Request: Repeat exactly the lines running from the line that contains "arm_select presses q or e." to the line that contains "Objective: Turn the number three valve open"; include both ends and add nothing.

--- Input records ---

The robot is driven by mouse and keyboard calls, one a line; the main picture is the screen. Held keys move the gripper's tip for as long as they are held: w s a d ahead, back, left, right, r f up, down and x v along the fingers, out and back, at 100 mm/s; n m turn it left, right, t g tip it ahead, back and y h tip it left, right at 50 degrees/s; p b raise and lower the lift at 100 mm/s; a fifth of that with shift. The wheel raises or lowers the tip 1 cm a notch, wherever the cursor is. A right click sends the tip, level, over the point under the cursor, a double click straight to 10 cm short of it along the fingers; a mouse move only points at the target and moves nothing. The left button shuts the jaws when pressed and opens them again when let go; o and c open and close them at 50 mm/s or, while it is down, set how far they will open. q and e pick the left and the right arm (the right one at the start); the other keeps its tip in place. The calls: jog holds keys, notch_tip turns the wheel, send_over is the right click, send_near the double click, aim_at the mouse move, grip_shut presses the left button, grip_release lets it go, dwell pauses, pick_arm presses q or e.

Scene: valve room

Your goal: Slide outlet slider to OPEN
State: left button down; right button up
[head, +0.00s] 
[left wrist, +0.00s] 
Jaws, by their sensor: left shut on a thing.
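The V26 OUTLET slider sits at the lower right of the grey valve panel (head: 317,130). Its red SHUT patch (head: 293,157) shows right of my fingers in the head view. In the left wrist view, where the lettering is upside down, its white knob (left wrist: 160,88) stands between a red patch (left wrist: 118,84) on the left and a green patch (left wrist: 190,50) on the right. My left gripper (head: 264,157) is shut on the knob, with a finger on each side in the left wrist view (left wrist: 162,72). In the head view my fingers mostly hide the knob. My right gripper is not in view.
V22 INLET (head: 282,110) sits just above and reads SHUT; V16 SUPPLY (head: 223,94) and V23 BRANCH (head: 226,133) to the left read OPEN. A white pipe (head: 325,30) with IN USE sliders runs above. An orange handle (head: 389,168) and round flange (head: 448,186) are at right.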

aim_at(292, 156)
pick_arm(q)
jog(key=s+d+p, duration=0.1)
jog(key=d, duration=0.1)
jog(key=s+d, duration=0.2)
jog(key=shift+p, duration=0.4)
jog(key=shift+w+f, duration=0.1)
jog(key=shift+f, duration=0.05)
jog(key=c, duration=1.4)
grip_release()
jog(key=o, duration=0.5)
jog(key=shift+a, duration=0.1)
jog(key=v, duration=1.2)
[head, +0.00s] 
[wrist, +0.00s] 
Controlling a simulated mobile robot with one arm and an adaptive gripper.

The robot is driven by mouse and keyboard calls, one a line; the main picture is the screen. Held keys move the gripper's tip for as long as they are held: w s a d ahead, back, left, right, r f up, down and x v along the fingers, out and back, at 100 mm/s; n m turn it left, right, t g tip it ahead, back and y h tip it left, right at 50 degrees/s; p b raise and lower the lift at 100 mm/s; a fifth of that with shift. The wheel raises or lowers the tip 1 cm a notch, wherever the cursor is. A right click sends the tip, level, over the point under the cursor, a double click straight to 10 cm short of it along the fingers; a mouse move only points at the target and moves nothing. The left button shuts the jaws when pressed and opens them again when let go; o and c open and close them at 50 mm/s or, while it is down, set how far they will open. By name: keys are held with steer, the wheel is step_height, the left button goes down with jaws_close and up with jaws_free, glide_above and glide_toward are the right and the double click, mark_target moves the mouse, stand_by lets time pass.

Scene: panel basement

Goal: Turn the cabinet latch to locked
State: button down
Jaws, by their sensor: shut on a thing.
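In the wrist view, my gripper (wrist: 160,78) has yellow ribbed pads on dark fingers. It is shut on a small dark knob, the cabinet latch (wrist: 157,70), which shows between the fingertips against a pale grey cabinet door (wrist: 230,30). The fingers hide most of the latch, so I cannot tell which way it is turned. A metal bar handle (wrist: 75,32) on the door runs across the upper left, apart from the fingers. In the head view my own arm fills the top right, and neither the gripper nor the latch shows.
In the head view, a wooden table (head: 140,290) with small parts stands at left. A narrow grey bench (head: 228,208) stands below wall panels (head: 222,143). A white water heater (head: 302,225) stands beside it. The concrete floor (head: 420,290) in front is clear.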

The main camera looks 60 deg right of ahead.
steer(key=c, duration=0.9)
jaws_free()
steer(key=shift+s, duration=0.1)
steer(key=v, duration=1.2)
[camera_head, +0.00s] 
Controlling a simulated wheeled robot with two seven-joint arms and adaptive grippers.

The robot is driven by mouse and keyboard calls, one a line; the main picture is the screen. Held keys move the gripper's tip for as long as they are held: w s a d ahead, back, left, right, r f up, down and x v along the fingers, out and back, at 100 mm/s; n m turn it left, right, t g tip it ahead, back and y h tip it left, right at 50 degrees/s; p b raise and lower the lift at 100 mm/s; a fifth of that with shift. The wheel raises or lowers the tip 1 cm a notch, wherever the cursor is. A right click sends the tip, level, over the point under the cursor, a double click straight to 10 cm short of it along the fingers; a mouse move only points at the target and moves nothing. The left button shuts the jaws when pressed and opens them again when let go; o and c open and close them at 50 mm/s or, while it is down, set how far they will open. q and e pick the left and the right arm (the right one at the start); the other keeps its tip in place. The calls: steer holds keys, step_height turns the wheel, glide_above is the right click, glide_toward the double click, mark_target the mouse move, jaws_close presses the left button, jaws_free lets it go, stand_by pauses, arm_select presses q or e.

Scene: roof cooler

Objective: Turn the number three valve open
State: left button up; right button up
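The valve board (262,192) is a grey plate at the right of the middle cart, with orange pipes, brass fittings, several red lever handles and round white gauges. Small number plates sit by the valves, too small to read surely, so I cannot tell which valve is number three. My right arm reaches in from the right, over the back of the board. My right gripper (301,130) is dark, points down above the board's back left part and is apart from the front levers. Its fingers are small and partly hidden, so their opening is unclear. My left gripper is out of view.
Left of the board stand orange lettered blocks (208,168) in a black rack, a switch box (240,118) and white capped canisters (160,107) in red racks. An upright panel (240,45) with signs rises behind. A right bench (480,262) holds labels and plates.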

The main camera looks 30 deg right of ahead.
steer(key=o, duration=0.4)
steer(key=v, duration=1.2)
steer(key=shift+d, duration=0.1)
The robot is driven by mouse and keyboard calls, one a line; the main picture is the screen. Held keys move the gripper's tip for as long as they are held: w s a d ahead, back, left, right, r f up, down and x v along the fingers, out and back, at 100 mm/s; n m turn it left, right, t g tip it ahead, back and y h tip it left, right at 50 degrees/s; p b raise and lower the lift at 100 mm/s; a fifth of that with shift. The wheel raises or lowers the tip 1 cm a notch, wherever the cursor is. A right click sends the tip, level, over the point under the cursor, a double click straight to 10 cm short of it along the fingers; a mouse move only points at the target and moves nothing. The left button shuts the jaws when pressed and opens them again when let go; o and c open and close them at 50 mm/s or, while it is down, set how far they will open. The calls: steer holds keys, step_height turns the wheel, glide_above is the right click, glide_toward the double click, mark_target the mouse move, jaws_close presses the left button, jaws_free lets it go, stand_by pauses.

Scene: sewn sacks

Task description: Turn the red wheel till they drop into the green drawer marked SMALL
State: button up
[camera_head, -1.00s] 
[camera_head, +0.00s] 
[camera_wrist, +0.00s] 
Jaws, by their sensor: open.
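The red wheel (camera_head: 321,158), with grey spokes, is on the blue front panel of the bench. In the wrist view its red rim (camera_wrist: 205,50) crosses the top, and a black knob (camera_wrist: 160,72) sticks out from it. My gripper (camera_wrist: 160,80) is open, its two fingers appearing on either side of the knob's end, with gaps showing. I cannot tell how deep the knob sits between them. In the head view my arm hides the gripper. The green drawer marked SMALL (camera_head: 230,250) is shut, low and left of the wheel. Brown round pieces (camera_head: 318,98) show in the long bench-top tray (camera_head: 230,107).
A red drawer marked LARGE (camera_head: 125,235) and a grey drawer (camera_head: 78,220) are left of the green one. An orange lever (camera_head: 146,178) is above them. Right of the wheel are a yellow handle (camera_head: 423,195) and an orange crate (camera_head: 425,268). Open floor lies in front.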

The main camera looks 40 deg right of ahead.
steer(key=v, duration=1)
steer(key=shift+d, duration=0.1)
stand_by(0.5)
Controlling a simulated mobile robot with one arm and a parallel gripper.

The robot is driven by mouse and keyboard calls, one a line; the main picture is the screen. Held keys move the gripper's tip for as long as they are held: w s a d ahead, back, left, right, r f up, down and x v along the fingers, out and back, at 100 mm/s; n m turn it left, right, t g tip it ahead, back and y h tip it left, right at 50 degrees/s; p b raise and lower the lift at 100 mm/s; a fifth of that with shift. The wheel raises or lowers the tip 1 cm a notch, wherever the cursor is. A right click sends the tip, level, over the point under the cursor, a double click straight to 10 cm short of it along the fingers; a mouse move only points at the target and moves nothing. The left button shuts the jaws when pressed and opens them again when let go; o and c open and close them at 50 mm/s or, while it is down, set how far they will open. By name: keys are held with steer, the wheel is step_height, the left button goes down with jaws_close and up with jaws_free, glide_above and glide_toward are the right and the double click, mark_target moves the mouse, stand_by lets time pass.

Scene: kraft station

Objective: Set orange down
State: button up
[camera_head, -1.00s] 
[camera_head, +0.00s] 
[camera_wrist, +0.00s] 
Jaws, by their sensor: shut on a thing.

---

Correct result:
The robot is driven by mouse and keyboard calls, one a line; the main picture is the screen. Held keys move the gripper's tip for as long as they are held: w s a d ahead, back, left, right, r f up, down and x v along the fingers, out and back, at 100 mm/s; n m turn it left, right, t g tip it ahead, back and y h tip it left, right at 50 degrees/s; p b raise and lower the lift at 100 mm/s; a fifth of that with shift. The wheel raises or lowers the tip 1 cm a notch, wherever the cursor is. A right click sends the tip, level, over the point under the cursor, a double click straight to 10 cm short of it along the fingers; a mouse move only points at the target and moves nothing. The left button shuts the jaws when pressed and opens them again when let go; o and c open and close them at 50 mm/s or, while it is down, set how far they will open. q and e pick the left and the right arm (the right one at the start); the other keeps its tip in place. The calls: steer holds keys, step_height turns the wheel, glide_above is the right click, glide_toward the double click, mark_target the mouse move, jaws_close presses the left button, jaws_free lets it go, stand_by pauses, arm_select presses q or e.

Scene: roof cooler

Objective: Turn the number three valve open

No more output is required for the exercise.